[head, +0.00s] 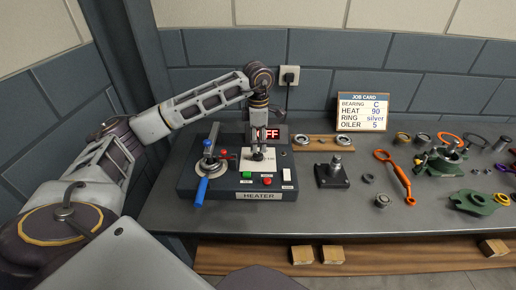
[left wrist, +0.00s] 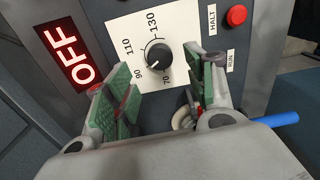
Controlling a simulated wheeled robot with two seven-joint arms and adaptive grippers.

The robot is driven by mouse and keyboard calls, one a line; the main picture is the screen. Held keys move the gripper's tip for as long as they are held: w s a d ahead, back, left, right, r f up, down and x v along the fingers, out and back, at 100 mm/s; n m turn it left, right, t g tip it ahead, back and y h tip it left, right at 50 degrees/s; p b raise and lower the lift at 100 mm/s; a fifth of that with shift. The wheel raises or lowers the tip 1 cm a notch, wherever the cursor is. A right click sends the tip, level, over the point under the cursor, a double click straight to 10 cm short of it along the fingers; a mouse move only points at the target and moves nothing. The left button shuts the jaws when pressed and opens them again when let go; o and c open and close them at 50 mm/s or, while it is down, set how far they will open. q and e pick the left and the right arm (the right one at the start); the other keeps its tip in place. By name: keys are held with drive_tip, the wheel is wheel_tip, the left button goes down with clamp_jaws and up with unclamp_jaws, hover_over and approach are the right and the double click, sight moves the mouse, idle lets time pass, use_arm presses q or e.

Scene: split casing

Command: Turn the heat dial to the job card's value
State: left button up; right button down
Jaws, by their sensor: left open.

Problem requirements >> Your copy of the data above should match it exactly, except that pictures are left out.

Answer to this task >>
[head, +0.00s] 
[left wrist, +0.00s] 
Controlling a simulated wheeled robot with two seven-joint arms and adaptive grippers.

The robot is driven by mouse and keyboard calls, one a line; the main picture is the screen. Held keys move the gripper's tip for as long as they are held: w s a d ahead, back, left, right, r f up, down and x v along the fingers, out and back, at 100 mm/s; n m turn it left, right, t g tip it ahead, back and y h tip it left, right at 50 degrees/s; p b raise and lower the lift at 100 mm/s; a fifth of that with shift. The wheel raises or lowers the tip 1 cm a notch, wherever the cursor is. A right click sends the tip, level, over the point under the cursor, a double click straight to 10 cm short of it along the fingers; a mouse move only points at the target and moves nothing. The left button shuts the jaws when pressed and opens them again when let go; o and c open and close them at 50 mm/s or, while it is down, set how far they will open. q and e pick the left and the right arm (the right one at the start); the other keeps its tip in place. By name: keys are held with drive_tip, the wheel is wheel_tip, the left button goes down with clamp_jaws and up with unclamp_jaws, hover_over and approach are the right and the double click, sight moves the mouse, idle lets time pass, use_arm presses q or e.

Scene: split casing

Command: Turn the heat dial to the job card's value
State: left button up; right button down
Jaws, by their sensor: left open.

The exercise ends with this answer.